これ以外にも、応答処理サーバ30は、認証間期間が一定時間を超えたユーザに対してのみ、限定商品の購入権利を与えるための広告を示すコンテンツデータや景品との引き換え券を示すコンテンツデータを端末装置20宛に送信してもよい。また、応答処理サーバ30は、滞在期間の長さを複数段階に区分して、各段階で異なるコンテンツをユーザに提供するように、コンテンツデータを端末装置20宛に送信してもよい。要するに、応答処理サーバ30は、認証間期間の長さに応じて異なるサービスをユーザに提供するように、認証間期間の長さに応じた応答処理を実行すればよい。
なお、この変形例では、端末装置20はユーザからの指示を契機に第2アクセス要求を応答処理サーバ30宛に送信していたが、例えば所定期間毎に、第2アクセス要求を繰り返し送信してもよい。この場合、応答処理サーバ30は端末装置20から最後に取得した第2アクセス要求により、認証間期間の長さを特定することができる。
(変形例5)
上述した第2実施形態において、アクセスキー供給装置10は、検知装置40による設置環境の検知結果に応じて供給期間を異ならせていたが、これ以外の予め決められた条件に応じて供給期間を異ならせてもよい。例えば、アクセスキー供給装置10は、供給対象とする個別キーの数に応じて供給期間を異ならせてもよいし、管理者等に手動設定されたモードに応じて供給期間を異ならせてもよい。また、アクセスキー供給装置10は、各共有キーの供給期間の長さをそれぞれ異ならせてもよいし、各個別キーの供給期間の長さをそれぞれ異ならせてもよい。
(変形例6)
上述した実施形態では、アクセスキー供給装置10は、キー生成プログラムPRGを実行し、端末IDを用いた変換処理により、各端末装置20の個別キーを生成していたが、個別キーの生成のための具体的処理はこれ以外のものであってもよい。例えば、アクセスキー供給装置10は、記憶部12に記憶されたアクセスキーに、端末ID又は端末IDに対応した別の情報を付加することにより、端末装置20毎に異なる個別キーを生成してもよい。また、個別キーが、所定の擬似乱数生成アルゴリズムに従って生成される擬似乱数で表現される場合、この擬似乱数の生成に用いられるシード値(すなわち、擬似乱数を生成するための初期値)を端末IDとしてもよい。この場合、応答処理サーバ30の制御部31は、アクセスキー供給装置10と共通の擬似乱数生成アルゴリズムに従って、シード値を端末IDとして擬似乱数を生成すれば、個別キーと端末IDとによる認証を行うことができる。

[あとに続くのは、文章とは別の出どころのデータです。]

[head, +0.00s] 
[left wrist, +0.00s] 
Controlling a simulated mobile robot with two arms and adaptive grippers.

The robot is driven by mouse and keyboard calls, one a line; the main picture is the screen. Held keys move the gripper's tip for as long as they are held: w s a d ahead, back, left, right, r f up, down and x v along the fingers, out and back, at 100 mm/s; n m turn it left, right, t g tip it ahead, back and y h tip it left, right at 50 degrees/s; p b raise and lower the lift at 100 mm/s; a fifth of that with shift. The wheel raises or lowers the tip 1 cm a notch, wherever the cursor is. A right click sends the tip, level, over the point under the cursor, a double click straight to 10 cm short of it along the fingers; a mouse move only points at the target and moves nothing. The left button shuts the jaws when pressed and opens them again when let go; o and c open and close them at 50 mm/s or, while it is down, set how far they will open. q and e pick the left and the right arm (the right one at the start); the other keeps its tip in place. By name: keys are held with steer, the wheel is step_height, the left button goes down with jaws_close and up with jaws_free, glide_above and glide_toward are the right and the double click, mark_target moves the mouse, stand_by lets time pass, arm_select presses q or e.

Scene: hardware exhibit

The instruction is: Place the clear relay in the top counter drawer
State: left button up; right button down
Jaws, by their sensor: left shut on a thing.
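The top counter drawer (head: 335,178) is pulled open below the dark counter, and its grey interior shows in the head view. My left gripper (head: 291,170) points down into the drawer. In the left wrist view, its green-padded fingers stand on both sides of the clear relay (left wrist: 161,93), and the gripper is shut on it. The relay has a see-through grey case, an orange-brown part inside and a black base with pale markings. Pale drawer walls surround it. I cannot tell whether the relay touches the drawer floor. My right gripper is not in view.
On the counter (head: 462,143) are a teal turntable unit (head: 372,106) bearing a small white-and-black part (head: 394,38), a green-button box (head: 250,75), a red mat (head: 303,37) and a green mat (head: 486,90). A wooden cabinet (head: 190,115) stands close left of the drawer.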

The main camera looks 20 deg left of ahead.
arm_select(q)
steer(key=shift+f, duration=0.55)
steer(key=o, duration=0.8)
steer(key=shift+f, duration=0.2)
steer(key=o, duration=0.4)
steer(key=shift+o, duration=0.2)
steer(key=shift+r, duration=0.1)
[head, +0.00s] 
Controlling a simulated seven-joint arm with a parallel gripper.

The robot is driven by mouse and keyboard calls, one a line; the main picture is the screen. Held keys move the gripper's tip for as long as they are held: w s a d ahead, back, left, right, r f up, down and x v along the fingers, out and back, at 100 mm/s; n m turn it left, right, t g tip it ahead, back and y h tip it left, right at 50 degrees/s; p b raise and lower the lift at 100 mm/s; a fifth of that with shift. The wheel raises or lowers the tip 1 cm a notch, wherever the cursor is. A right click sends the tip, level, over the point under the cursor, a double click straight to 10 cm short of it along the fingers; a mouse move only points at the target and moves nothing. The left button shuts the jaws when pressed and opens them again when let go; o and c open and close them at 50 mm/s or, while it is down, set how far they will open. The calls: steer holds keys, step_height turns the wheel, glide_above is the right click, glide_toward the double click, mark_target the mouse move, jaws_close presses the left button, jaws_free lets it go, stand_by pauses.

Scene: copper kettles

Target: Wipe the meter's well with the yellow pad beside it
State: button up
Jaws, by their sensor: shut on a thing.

また、アクセスキー供給装置10は、複数の端末装置20で共用される共用キーを、端末装置20から取得した端末IDにより復号可能な方式で暗号化して、端末装置20毎に個別の個別キーを生成しもよい。例えば、アクセスキー供給装置10は、端末IDを用いて共通鍵方式で生成した暗号鍵で記憶部26に記憶された共用キーを暗号化する。端末装置20は、音響透かしから個別キーを得ると、自装置の端末IDを用いてこの個別キーを復号する。例えば、端末装置20は、端末IDを用いて、アクセスキー供給装置10と共通の共通鍵方式で生成した復号鍵で個別キーを復号する。この場合、端末装置20が第2アクセス要求に含ませる個別キーは、複数の端末装置20で共通することとなるが、アクセスキー供給装置10によって端末装置20に供給される個別キーは、端末装置20毎に異なるので、応答処理サーバ30へのログインに必要なアクセスキーそのものの漏洩の可能性を抑えられる。
この場合において、端末装置20は暗号化された個別キーをアクセス要求に含めておき、応答処理サーバ30が端末IDを用いて個別キーを復号してもよい。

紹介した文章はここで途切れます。